Технический состав находился на аэродроме, готовил самолеты и вооружение к очередным полетам - на прикрытие судов, прорвавшихся в Севастополь, и на ночные бомбоудары по аэродромам врага. Мы уже заметили: после удачных бомбоударов немцы на следующее утро буквально сатанеют и особенно яростно набрасываются на наши морские аэродромы. Поэтому, находясь в надежном укрытии в «Мечте пилота», все время прислушивались: что там, на аэродроме? Пока было тихо. Но сколько раз такая тишина оказывалась обманчивой!
Мы проводили Блинова, который торопился на катер, идущий в «Голландию», и задержались у входа в подземелье: не хотелось залезать в мрачный подвал. Каждой своей клеточкой чувствовали весну. Погода стояла солнечная, ясная, вокруг зеленела трава, расцвеченная золотыми искорками одуванчиков.
– Красота!
– протянул Астахов, потягиваясь с хрустом в суставах.
– Ей и война нипочем!
– Он указал на чайку, парившую над бухтой. Широко расправив крылья, она медленно плыла, накреняясь то на правое, то на левое крыло, и столько величия было в полете большой и красивой птицы, что мы невольно залюбовались ею. Где-то у Мекензиевых гор застрочил пулемет, ухнула пушка, а белокрылая чайка все плыла и плыла над голубыми бухтами, над разрушенным городом, парила гордо и независимо, будто и не горела под ней земля, будто и не царила внизу смерть, - парила наперекор огню, как символ жизни и свободы.
Рядом стоял штурман Миша Пономарев. Положив руку мне на плечо, он тоже смотрел на гордую птицу и молчал. [105] В его глазах затаилась печаль. О чем думал он? О похороненых друзьях, крылья которых не выдержали натиска металла, о предстоящих своих полетах, о тяжести борьбы, о превратностях жизни и о близком дыхании смерти?
Милый, славный друг!
Я прикрыл ладонью его руку на своем плече. Миша мягко улыбнулся.
И в этот миг дрогнула земля.
Два взрыва один за другим потрясли воздух. В такие минуты действуешь инстинктивно. Не помню, как влетел в погреб. Начался жесточайший артобстрел аэродрома. В приоткрытую дверь видно было, как окутался дымом ангар, видимо, загорелся самолет. А снаряды рвались и рвались.
Не меньше тридцати минут длился обстрел. Затем со стороны бухты «Голландия» послышался гул самолетов. Ю-88 с крутым снижением устремились вдоль Северной бухты. Кто-то резко толкнул тяжелую дверь, она с шумом захлопнулась. И тут же от взрывов застонала земля, камни застучали в металл двери.

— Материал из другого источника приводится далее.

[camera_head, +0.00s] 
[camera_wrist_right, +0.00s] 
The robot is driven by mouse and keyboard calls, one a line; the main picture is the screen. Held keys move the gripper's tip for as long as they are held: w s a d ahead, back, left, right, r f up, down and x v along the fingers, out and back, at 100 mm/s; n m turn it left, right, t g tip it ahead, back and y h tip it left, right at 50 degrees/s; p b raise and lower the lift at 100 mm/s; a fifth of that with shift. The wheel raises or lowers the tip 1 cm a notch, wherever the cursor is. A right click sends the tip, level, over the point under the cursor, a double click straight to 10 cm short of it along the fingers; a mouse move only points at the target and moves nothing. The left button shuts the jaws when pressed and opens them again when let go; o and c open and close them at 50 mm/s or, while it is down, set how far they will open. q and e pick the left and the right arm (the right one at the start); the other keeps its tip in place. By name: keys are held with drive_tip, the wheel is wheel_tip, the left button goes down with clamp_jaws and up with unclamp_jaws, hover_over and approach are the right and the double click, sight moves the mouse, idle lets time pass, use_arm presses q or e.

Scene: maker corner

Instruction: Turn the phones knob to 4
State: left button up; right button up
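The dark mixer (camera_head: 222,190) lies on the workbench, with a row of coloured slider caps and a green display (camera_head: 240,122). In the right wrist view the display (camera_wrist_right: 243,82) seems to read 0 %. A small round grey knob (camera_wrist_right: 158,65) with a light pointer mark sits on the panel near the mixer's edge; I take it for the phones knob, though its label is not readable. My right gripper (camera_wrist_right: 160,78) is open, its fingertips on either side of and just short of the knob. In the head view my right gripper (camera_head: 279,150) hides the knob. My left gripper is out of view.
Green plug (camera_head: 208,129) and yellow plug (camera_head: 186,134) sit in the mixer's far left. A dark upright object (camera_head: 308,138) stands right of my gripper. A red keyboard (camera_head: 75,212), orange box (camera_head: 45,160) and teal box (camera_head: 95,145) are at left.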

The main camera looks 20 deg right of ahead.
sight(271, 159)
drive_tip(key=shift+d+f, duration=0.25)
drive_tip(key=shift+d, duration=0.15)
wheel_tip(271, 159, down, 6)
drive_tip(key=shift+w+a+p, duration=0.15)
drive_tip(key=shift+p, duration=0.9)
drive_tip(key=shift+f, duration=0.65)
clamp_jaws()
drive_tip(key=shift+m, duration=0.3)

Минуту спустя задребезжал телефон на столе. Звонили с аэродрома: убиты Литвин и Моисеев, ранен Сорокин и еще другие. Повреждено несколько самолетов, один сгорел.
Мы стояли, оглушенные взрывами и сознанием собственной беспомощности.
Василия Литвина, техника по вооружению, летчики любили. Высокий, стройный, с копной светлорусых волос, очень интеллигентный, он был похож скорее на учителя, чем на представителя армии «технарей» - всегда чем-то озабоченных, в промасленных куртках и измятых комбинезонах. Литвин умудрялся даже в комбинезоне оставаться элегантным, чистым и подтянутым, всегда был спокоен, строг. Оружейники, почти все старше по возрасту, слегка побаивались его, а летчики уважали. И было за что: перед полетом Василий всегда лично проверял пулеметы, следил, чтобы оружие «блестело» и работало безотказно. Мы знали: если он проверил пулеметы - можно не беспокоиться.